- _Aim of the exercise_:
Copy every line that contains the string "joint" from the entries below.

━━━ Material provided

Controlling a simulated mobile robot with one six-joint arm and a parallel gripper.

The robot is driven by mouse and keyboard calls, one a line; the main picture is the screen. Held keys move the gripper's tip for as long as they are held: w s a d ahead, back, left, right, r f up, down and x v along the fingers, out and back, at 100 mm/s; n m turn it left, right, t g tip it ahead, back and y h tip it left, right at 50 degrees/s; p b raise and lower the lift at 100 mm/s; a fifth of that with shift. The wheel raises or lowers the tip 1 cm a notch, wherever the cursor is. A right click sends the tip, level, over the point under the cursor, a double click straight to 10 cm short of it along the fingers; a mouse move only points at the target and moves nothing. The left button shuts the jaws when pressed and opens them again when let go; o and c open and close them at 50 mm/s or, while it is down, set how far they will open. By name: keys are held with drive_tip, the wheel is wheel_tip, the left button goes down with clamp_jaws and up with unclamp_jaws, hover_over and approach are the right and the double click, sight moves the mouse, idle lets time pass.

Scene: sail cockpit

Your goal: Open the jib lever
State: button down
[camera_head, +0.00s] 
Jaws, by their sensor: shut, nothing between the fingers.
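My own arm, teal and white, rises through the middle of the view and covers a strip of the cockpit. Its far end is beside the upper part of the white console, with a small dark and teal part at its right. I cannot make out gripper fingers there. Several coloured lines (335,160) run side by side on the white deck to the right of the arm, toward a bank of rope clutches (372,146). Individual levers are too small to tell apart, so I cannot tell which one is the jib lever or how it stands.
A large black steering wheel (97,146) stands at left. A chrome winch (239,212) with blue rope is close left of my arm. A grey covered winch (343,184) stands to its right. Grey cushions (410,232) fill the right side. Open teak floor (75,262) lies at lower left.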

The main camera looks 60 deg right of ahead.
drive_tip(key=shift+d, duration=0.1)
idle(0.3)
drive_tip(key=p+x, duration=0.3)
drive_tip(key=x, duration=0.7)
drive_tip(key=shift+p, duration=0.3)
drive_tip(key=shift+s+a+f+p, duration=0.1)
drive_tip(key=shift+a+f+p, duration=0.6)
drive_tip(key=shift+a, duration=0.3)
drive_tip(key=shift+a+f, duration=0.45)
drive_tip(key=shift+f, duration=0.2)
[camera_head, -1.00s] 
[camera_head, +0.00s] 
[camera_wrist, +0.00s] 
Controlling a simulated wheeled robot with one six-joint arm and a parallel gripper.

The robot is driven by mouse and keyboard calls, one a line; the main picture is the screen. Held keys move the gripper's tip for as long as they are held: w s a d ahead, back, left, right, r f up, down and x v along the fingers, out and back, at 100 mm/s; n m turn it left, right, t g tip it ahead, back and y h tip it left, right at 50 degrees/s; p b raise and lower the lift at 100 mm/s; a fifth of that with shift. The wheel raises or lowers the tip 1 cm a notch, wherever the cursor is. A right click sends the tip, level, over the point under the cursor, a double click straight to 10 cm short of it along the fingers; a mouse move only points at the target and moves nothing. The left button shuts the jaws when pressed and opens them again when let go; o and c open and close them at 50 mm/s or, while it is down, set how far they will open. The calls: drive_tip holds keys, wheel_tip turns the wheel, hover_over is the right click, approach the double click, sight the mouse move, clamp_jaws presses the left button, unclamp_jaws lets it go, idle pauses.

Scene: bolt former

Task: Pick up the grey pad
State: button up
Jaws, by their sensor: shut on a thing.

━━━━━━

- _Answer to the exercise_:
Controlling a simulated mobile robot with one six-joint arm and a parallel gripper.
Controlling a simulated wheeled robot with one six-joint arm and a parallel gripper.

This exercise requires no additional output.